Problem to work on: Only the lines holding the string "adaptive" are needed. Copy each one.

Input rows:
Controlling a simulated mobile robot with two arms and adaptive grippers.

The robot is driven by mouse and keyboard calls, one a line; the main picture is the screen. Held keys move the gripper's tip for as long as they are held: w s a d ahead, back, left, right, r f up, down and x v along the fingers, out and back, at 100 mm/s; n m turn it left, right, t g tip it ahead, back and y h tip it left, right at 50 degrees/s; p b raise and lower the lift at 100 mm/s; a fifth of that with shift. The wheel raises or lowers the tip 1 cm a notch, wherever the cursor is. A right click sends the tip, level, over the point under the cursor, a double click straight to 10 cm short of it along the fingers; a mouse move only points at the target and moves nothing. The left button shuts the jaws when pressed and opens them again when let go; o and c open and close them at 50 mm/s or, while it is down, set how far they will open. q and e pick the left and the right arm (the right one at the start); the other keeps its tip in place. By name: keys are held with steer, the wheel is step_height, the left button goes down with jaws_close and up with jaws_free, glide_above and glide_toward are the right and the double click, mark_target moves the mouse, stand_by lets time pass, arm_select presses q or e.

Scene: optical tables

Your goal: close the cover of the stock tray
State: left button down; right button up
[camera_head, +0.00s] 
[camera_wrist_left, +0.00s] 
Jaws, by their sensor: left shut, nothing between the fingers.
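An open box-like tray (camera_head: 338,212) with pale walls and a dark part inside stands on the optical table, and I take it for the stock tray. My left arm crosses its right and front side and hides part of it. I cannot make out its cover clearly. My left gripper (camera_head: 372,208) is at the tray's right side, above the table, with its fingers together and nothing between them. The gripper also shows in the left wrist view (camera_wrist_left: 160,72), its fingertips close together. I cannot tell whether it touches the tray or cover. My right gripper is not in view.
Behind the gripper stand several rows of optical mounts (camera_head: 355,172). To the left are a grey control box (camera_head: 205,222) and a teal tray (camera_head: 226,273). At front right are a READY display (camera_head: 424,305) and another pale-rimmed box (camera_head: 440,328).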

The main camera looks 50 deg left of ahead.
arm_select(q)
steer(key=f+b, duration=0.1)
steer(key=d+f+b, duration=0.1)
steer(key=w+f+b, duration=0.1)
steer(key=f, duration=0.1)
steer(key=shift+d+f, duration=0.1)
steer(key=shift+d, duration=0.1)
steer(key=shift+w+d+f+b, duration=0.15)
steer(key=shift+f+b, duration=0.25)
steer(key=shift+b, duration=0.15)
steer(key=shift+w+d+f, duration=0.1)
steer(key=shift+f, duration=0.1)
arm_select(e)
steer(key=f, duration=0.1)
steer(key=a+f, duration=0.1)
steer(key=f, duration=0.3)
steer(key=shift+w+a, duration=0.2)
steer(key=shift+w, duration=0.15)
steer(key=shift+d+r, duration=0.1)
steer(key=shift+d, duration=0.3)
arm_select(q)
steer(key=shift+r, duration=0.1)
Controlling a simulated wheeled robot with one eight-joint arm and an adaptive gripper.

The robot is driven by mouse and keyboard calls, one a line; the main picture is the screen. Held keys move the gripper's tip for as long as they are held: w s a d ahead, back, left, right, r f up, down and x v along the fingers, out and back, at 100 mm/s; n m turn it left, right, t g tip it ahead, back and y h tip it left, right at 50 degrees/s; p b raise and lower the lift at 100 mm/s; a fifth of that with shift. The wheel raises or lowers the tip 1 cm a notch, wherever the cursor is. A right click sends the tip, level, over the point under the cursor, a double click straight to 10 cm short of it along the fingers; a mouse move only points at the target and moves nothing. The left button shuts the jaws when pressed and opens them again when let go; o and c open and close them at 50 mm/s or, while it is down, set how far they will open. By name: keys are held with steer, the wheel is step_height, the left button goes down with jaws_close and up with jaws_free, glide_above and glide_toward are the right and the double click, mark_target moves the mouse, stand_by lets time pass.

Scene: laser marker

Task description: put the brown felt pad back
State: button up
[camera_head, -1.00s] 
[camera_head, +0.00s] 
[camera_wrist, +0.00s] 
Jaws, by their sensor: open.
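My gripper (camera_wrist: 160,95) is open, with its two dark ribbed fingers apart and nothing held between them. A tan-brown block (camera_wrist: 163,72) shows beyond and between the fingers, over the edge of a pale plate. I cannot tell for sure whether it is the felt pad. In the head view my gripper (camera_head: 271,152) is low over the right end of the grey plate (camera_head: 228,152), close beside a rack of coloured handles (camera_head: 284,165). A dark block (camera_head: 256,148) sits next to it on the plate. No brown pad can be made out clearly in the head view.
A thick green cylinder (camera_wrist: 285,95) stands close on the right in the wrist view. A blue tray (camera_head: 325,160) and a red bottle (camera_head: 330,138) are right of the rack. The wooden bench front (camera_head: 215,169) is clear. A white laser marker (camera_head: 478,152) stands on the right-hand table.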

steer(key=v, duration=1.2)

...

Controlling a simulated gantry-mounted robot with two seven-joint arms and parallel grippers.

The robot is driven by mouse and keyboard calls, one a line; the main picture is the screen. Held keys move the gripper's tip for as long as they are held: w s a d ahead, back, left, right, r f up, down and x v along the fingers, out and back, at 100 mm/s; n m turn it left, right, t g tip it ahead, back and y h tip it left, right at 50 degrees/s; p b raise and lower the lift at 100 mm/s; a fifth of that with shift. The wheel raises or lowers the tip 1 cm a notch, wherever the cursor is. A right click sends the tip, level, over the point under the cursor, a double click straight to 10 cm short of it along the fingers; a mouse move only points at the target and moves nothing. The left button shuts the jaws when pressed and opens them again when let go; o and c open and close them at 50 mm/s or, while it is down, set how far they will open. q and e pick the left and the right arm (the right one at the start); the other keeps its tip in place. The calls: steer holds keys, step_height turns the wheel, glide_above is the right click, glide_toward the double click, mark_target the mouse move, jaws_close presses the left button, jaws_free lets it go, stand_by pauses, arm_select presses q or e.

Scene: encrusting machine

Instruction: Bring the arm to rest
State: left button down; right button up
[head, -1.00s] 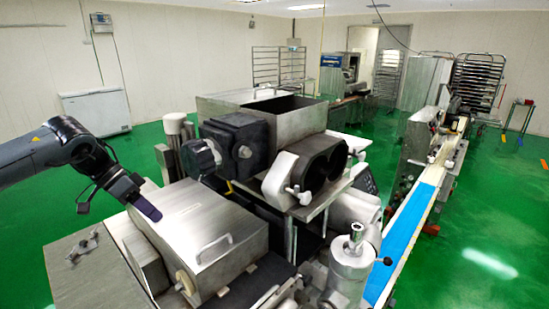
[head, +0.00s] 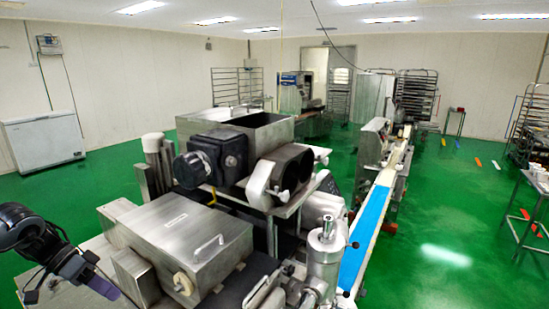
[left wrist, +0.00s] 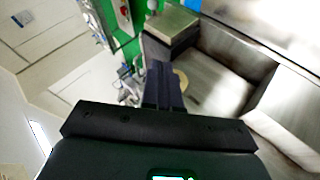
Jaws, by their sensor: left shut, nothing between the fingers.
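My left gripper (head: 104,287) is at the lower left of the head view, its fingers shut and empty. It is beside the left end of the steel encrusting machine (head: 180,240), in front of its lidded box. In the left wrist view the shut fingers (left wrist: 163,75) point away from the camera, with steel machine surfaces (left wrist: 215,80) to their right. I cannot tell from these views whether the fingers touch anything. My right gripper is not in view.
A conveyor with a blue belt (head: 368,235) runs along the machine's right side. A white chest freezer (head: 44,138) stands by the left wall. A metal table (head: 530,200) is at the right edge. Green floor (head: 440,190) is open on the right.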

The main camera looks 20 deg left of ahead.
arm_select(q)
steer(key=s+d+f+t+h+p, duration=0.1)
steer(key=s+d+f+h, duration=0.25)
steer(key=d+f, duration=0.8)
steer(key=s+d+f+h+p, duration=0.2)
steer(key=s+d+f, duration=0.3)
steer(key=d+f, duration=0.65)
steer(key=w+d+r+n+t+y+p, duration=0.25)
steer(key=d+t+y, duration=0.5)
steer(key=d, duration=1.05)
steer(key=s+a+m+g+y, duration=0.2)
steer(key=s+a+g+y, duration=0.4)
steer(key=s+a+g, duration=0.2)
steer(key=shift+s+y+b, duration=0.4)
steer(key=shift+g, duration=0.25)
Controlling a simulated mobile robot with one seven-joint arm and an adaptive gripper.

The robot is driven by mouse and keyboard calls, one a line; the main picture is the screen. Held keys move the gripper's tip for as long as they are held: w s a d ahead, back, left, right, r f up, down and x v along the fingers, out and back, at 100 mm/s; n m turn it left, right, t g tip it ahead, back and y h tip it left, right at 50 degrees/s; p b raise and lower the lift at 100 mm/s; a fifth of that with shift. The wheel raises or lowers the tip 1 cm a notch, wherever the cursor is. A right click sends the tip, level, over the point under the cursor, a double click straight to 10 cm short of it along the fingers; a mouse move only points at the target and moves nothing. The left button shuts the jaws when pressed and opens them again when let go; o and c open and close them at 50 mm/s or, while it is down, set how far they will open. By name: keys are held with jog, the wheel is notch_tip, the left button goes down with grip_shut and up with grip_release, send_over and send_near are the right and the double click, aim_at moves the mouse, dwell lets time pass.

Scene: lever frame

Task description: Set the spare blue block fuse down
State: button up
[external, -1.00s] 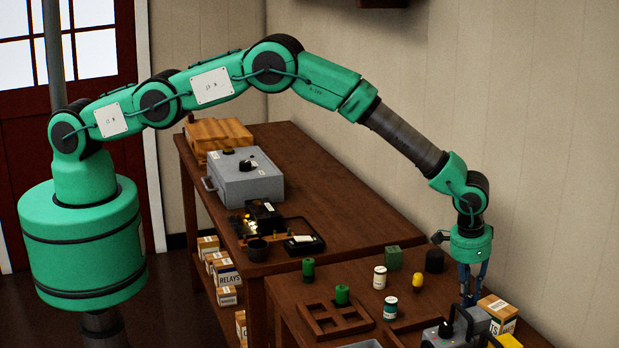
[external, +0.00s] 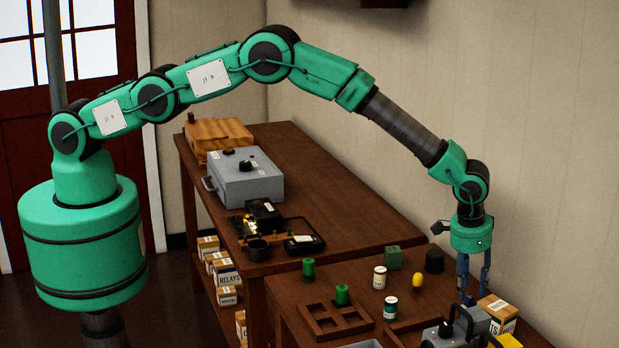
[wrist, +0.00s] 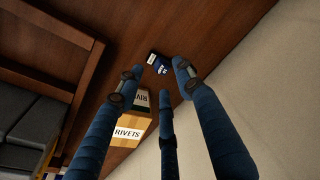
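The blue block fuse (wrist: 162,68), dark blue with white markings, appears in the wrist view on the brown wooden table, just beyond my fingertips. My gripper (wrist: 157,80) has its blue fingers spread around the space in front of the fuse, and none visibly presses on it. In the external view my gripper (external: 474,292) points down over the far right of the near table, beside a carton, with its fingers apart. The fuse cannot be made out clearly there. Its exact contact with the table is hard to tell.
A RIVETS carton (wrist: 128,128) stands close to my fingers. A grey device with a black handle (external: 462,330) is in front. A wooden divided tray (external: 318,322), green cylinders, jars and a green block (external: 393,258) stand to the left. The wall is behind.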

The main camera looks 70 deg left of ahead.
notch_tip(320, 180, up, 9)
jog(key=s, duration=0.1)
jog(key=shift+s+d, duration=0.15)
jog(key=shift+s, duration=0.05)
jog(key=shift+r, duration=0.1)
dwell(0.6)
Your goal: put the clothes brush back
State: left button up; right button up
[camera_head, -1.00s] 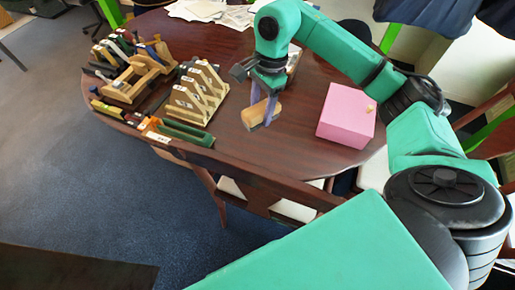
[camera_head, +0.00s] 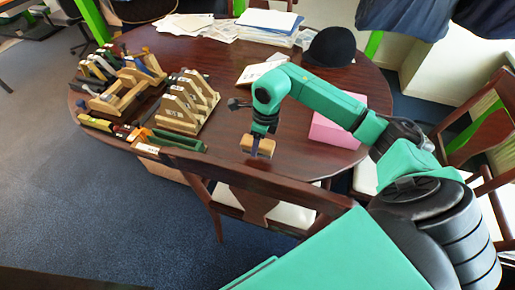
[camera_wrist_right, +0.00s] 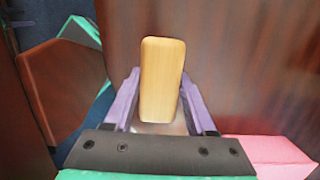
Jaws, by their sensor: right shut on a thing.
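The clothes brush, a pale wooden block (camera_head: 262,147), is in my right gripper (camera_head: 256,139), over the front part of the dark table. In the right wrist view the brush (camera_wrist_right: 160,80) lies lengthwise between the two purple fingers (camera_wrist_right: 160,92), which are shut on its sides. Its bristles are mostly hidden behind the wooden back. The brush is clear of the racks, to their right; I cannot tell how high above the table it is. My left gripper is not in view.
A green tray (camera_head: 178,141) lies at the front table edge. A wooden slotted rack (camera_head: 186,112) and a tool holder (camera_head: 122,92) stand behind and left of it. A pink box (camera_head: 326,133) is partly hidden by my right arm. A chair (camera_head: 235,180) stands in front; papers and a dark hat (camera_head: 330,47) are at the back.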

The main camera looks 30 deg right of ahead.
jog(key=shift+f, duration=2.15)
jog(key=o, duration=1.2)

Full answer:
Controlling a simulated mobile robot with two arms and adaptive grippers.
Controlling a simulated wheeled robot with one eight-joint arm and an adaptive gripper.
Controlling a simulated mobile robot with one seven-joint arm and an adaptive gripper.

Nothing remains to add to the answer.